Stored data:
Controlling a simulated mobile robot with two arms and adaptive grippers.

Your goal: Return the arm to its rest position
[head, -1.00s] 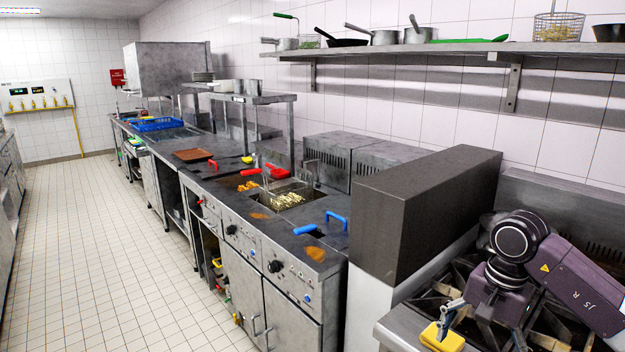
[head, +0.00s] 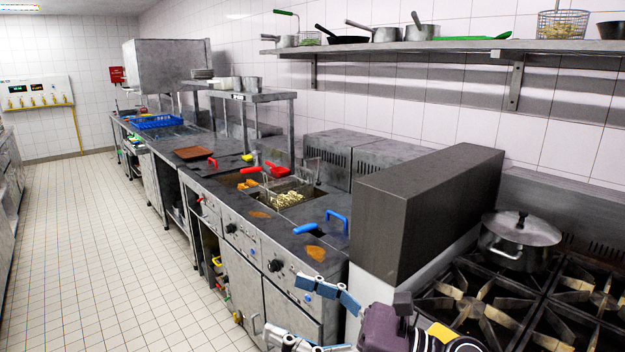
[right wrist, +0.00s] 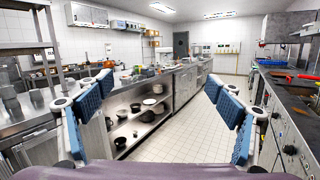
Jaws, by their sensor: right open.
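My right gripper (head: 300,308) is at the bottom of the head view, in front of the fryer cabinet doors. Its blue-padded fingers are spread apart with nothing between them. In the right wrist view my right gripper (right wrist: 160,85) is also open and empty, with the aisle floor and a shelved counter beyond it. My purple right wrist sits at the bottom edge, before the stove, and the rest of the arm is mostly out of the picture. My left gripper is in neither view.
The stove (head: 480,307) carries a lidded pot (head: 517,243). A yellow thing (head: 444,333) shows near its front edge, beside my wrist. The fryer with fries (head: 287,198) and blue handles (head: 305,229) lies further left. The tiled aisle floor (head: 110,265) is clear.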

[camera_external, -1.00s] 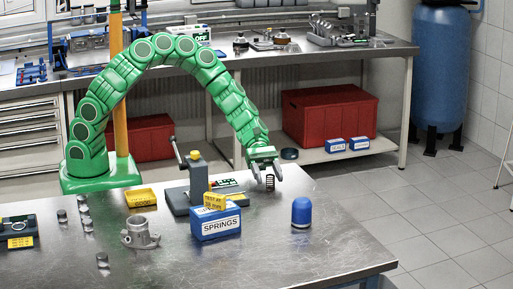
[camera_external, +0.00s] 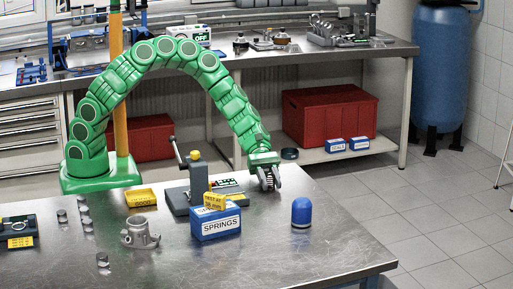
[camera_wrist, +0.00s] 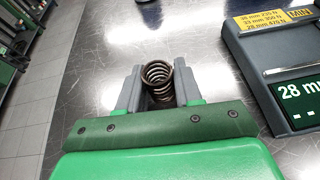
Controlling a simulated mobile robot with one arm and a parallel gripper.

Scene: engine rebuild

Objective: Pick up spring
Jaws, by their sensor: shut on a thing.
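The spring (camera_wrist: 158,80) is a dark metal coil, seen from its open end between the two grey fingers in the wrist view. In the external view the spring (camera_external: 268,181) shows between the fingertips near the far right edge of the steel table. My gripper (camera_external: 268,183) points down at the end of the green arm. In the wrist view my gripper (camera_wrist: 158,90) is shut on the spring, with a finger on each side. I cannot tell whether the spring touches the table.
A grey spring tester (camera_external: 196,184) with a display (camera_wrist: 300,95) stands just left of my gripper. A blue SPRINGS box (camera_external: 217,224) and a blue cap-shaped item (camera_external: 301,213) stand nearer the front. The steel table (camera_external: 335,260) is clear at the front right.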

* * *

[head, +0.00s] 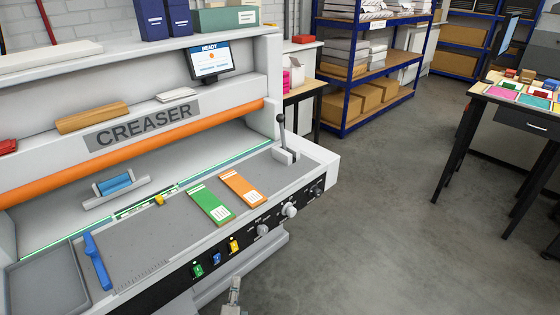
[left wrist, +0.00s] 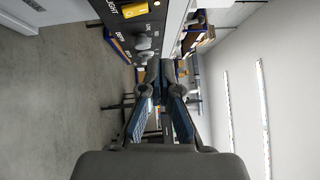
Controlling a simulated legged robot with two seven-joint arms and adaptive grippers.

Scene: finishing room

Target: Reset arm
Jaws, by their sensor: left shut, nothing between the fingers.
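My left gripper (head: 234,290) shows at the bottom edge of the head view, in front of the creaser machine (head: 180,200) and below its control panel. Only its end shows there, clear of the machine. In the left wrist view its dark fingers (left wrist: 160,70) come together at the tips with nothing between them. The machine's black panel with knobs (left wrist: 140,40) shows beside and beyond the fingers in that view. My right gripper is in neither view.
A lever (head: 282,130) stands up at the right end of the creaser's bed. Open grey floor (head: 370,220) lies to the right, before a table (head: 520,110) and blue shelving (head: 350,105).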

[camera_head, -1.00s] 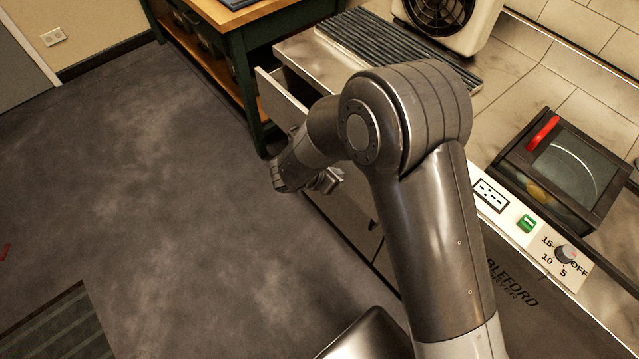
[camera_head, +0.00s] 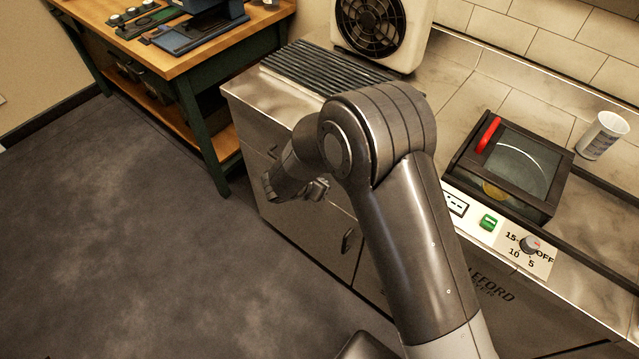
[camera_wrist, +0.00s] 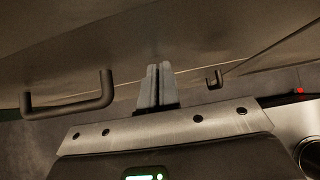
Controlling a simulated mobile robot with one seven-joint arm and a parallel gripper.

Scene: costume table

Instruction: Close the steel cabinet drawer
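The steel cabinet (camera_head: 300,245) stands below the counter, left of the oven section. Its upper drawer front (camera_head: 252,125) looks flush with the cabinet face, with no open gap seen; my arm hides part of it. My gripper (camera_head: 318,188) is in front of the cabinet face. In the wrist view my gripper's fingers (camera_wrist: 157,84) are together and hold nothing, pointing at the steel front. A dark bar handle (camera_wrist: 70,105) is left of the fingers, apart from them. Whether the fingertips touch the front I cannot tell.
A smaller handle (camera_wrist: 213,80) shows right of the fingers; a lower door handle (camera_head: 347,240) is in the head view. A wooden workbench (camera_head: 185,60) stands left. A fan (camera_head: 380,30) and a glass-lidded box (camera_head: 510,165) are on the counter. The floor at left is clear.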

§ **What you need to do**:
From the records above, quote only the lines running from the line with "Controlling a simulated mobile robot with one seven-joint" to the line with "Scene: costume table", both lines included.

§ **Expected output**:
Controlling a simulated mobile robot with one seven-joint arm and a parallel gripper.

Scene: costume table

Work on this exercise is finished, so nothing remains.